Cutting AWS on-demand spending by half may seem like crazy talk but at Power Costs, Inc. (PCI) we achieved this by automating the shutdown and snapshotting of our instances. It’s been about 2 years since we moved the majority of our internal development servers to AWS EC2. This has given us new levels of capability and flexibility and the monetary costs that comes with it.
In the graph below you can see our journey through EBS snapshots. Before we took any cost cutting measures, EBS comprised about 70% of our daily AWS EC2 spending. When we introduced our first snapshot routine EBS costs fell to about 55% for volumes and 2% for snapshots. These savings came from snapshotting the volume that held the actual database information. Our second snapshot routine snapshots all volumes attached to an instance. This led to EBS volumes comprising 25% of our daily spend and 8% on snapshots.
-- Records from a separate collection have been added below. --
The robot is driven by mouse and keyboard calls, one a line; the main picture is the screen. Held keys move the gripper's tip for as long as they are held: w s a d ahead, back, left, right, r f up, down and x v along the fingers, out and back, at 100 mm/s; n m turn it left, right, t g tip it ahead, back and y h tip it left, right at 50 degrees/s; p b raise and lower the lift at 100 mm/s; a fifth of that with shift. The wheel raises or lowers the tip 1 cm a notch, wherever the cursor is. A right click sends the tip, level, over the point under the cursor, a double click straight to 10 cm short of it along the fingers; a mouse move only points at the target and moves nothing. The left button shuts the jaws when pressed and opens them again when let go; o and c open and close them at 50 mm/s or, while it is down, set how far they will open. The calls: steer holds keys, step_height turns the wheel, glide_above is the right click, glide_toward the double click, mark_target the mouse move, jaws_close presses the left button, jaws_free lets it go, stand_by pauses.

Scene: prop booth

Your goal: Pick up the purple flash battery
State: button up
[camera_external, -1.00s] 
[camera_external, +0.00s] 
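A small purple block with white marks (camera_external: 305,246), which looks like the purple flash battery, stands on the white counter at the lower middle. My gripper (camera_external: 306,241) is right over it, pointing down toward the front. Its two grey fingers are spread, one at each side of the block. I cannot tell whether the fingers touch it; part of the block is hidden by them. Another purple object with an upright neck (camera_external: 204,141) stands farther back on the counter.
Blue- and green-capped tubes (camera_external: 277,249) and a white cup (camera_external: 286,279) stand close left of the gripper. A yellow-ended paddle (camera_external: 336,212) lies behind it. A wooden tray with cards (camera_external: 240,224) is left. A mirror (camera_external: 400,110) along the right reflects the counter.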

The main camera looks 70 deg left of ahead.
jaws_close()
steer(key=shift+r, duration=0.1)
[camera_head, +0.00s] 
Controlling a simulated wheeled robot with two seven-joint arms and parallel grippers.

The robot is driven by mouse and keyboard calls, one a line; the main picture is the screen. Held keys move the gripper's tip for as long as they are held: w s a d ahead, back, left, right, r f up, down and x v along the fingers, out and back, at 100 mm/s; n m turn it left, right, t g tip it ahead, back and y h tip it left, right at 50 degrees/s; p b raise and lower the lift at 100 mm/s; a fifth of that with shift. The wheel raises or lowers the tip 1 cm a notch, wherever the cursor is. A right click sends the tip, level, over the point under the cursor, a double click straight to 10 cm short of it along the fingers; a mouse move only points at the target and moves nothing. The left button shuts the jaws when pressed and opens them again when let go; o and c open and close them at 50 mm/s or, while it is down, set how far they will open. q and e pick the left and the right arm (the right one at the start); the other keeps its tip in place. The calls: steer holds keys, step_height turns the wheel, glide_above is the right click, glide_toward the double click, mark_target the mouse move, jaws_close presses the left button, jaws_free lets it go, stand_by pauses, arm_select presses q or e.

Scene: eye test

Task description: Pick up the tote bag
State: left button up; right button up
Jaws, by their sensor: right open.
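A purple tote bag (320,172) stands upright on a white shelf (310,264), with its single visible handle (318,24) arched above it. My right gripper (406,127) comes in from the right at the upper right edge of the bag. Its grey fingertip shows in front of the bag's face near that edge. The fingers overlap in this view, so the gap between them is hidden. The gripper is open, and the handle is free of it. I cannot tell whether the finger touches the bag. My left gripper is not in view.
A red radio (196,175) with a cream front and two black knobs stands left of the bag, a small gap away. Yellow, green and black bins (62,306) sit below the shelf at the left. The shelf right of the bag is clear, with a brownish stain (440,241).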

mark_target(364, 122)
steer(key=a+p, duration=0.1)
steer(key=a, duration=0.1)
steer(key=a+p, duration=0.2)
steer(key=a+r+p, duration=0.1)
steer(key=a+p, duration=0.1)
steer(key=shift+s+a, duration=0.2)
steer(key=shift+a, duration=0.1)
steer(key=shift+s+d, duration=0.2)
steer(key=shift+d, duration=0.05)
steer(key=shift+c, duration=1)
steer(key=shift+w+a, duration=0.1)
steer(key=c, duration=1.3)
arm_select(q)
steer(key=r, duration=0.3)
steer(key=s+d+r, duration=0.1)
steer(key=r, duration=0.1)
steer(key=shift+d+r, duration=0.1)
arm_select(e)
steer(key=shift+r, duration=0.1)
When we first started out on our move to the cloud we decided to create a simple CLI app for users. This app talks to a server that performs all the AWS API calls and tracks instance state and metadata. In the beginning we focused on the basics: create, stop, start and terminate. We also automated instance shutdown at 7 PM to keep initial costs under control. This taught us the fundamentals of knowledge about how AWS and EC2 worked.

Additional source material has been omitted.